As we worked through each piece of the movement, I tried to ask a question that required thought. I can just show the move over and over, but it won't "stick" the way that requiring students to generate their own answers will. I am still working on this part, as I love to be helpful and provide answers for them :-)
Reflection
Take time to think about what you’ve just learned and tie it into what you already know; figure out what you need to know to make it all fit together, or what skill you are still lacking in order to be able to do this thing (Brown et al 209). What is the big picture? What is the overarching larger context for this new information?
People who learn to extract the key ideas from new material and organize them into a mental model and connect that model to prior knowledge show an advantage in learning complex mastery. (Brown et al. 22)

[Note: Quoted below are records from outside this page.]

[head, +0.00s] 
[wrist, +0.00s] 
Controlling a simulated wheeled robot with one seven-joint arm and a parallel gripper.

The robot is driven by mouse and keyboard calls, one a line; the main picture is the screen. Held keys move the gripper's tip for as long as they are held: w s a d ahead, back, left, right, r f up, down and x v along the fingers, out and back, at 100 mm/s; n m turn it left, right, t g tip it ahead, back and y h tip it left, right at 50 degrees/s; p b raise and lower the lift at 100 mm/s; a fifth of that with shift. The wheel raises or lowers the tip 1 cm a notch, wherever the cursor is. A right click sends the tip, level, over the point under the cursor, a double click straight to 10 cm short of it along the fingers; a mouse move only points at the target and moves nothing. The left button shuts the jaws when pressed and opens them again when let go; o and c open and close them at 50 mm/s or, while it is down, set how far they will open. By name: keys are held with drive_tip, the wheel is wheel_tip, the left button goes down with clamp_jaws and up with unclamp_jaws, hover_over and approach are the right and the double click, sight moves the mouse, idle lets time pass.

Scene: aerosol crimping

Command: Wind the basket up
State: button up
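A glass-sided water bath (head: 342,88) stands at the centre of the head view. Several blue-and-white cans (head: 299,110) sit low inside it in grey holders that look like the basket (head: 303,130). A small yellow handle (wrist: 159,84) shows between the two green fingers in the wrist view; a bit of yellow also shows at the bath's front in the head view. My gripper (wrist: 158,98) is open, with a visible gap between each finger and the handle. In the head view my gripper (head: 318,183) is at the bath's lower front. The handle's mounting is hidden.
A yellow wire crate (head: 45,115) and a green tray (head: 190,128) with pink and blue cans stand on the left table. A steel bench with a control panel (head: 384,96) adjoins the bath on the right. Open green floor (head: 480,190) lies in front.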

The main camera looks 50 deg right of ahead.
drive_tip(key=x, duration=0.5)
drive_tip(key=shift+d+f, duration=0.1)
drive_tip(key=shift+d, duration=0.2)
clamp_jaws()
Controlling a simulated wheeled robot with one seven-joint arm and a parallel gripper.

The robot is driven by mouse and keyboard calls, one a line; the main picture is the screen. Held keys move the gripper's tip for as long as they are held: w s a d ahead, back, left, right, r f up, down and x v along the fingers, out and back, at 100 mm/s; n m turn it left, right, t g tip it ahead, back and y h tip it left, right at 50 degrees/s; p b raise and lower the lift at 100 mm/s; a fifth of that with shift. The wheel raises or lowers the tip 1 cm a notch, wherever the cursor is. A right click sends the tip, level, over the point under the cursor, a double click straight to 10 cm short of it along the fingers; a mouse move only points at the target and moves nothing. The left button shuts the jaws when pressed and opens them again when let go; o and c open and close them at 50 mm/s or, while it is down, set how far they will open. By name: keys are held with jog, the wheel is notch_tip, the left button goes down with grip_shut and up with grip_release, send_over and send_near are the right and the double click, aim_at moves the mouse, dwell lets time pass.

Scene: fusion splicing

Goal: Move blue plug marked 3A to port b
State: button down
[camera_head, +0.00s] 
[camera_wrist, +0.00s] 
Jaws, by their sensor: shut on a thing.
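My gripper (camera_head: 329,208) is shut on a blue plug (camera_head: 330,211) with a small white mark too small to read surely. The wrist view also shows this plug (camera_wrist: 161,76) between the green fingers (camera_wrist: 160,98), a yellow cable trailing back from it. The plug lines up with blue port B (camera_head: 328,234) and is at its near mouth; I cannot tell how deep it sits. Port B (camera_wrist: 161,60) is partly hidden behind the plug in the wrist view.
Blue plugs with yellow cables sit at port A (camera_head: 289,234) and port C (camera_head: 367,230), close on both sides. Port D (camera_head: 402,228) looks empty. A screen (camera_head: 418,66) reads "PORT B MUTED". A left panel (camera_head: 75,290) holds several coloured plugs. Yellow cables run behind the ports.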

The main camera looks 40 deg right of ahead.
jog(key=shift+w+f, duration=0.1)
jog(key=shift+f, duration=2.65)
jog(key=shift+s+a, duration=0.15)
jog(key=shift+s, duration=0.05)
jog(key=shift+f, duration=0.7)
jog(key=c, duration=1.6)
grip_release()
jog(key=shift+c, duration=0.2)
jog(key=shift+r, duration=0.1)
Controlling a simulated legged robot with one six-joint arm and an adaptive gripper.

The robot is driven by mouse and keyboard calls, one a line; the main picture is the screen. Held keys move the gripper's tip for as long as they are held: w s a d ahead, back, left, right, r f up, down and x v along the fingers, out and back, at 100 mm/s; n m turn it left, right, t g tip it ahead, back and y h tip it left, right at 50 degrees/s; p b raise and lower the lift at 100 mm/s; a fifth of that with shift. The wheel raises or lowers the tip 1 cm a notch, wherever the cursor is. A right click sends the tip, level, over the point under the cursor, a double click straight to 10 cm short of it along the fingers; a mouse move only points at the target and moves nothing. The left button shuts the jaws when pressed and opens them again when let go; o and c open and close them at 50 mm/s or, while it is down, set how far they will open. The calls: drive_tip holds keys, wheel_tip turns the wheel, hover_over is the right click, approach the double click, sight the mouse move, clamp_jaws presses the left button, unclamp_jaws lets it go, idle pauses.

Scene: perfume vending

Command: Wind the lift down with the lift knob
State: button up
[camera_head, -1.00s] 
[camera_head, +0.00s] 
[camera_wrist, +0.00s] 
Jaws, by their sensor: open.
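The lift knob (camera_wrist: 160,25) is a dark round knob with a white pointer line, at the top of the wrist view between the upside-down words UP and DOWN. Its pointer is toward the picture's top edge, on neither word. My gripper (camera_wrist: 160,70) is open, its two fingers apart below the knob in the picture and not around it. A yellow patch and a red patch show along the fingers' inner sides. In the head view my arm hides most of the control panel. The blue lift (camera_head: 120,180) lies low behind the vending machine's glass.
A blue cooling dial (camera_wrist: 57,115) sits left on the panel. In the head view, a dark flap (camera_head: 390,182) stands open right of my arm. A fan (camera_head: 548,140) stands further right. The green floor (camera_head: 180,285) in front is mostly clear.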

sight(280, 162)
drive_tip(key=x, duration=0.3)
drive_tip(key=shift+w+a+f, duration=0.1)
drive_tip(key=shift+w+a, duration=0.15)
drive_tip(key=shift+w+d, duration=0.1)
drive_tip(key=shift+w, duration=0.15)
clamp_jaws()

After a class, you should think about/note/write down the key ideas or moves that you have learned. This helps with reflection (retrieval of recently learned info), elaboration (connecting it to what you already know) and generation (putting it in your own words as you mentally rehearse it) (Brown et al. 88).
I write detailed notes during and after a class when I study with a new teacher, or if I want to remember a pattern to teach it later. For example, if I hadn't kept a notebook during my studies with Tete in 2000 and 2001, I would never be able to teach a class of his movements from memory in 2015!